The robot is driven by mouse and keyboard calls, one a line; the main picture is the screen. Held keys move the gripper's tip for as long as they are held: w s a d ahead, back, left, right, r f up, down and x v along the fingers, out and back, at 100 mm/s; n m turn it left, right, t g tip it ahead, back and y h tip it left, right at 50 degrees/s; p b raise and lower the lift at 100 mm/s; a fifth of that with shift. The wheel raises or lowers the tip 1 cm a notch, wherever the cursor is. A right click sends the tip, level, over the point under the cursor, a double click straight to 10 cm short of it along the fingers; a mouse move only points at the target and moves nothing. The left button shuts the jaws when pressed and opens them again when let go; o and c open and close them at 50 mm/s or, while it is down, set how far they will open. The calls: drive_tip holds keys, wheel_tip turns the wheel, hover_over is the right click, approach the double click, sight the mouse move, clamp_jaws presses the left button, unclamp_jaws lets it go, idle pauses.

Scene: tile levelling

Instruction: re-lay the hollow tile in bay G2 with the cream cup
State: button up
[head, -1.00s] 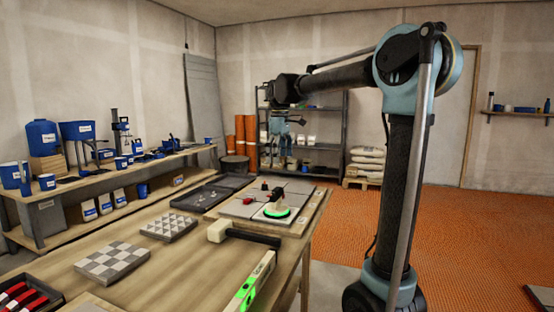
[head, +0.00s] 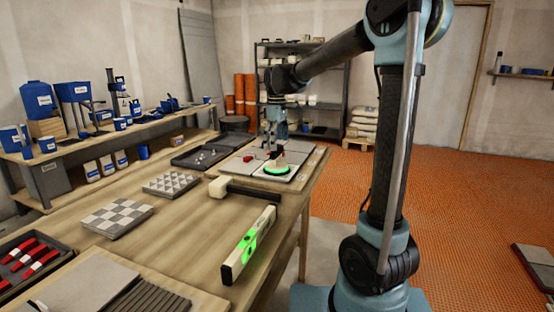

######

All of the data needs repeating exactly, but the pictures do not.

▸ **Result for this task**:
The robot is driven by mouse and keyboard calls, one a line; the main picture is the screen. Held keys move the gripper's tip for as long as they are held: w s a d ahead, back, left, right, r f up, down and x v along the fingers, out and back, at 100 mm/s; n m turn it left, right, t g tip it ahead, back and y h tip it left, right at 50 degrees/s; p b raise and lower the lift at 100 mm/s; a fifth of that with shift. The wheel raises or lowers the tip 1 cm a notch, wherever the cursor is. A right click sends the tip, level, over the point under the cursor, a double click straight to 10 cm short of it along the fingers; a mouse move only points at the target and moves nothing. The left button shuts the jaws when pressed and opens them again when let go; o and c open and close them at 50 mm/s or, while it is down, set how far they will open. The calls: drive_tip holds keys, wheel_tip turns the wheel, hover_over is the right click, approach the double click, sight the mouse move, clamp_jaws presses the left button, unclamp_jaws lets it go, idle pauses.

Scene: tile levelling

Instruction: re-lay the hollow tile in bay G2 with the cream cup
State: button up
[head, -1.00s] 
[head, +0.00s] 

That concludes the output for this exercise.